Tears of Steel

Blender is an open source 3D package, very powerful for its price (free). The Blender Project premiered recently their 4th “open” movie (free source footage, project files etc), titled “Tears of Steel”. The Blender community has been very positive about it after seeing Blender’s abilities on a real movie, rather than in pure animation. The shot tracking is very good (an Achilles’ heel previously for Blender), but I personally did not like the quality of the VFX or the animation (let alone the acting/script/direction, but these are beside the point here).

The CGI still looks like VFX animation and not realistic. It looks fake. Camera tracking is good, modelling seems ok, but lighting and animation aren’t. There are no shadows to talk about, everything it’s too HDR-ish. If that’s what Blender can do in 2012, then color me unimpressed. That’s no Hollywood-worthy CGI. And let’s not forget that this movie was produced by the Blender guys themselves, with hand-picked Blender artists.

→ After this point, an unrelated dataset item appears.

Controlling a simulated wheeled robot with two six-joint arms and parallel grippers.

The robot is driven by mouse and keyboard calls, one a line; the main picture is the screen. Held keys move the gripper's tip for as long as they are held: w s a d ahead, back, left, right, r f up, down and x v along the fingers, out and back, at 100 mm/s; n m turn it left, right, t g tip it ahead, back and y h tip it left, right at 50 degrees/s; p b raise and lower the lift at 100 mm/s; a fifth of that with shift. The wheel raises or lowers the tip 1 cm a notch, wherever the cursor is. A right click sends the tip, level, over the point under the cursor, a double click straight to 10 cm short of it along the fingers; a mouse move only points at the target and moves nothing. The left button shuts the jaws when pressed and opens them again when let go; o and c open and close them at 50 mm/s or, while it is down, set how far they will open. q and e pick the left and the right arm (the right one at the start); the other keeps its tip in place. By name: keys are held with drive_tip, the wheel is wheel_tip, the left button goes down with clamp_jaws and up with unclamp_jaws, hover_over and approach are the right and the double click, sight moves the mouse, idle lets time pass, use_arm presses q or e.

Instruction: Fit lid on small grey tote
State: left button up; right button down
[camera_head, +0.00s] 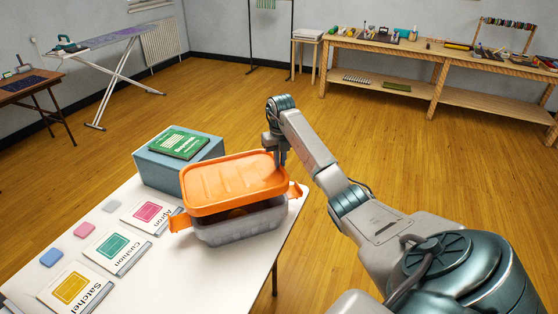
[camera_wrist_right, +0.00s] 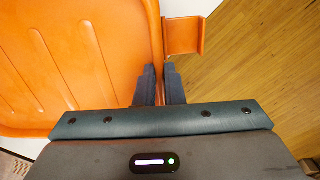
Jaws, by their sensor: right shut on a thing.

Unfortunately, that quality is not even good enough for TV anymore. Sure, there have been worse VFX on TV than what Blender can do, for example the re-imagined version of “V”, but thing is, there have been better ones too. Back in 2010, Stargate:Universe had some amazing VFX in some episodes, more realistic than anything I’ve seen on TV, before or after. An even more important point for TV is the time it takes to do things with the app (since their deadlines are extremely strict). Blender is not that easy to use, Maya can do better in almost half the time.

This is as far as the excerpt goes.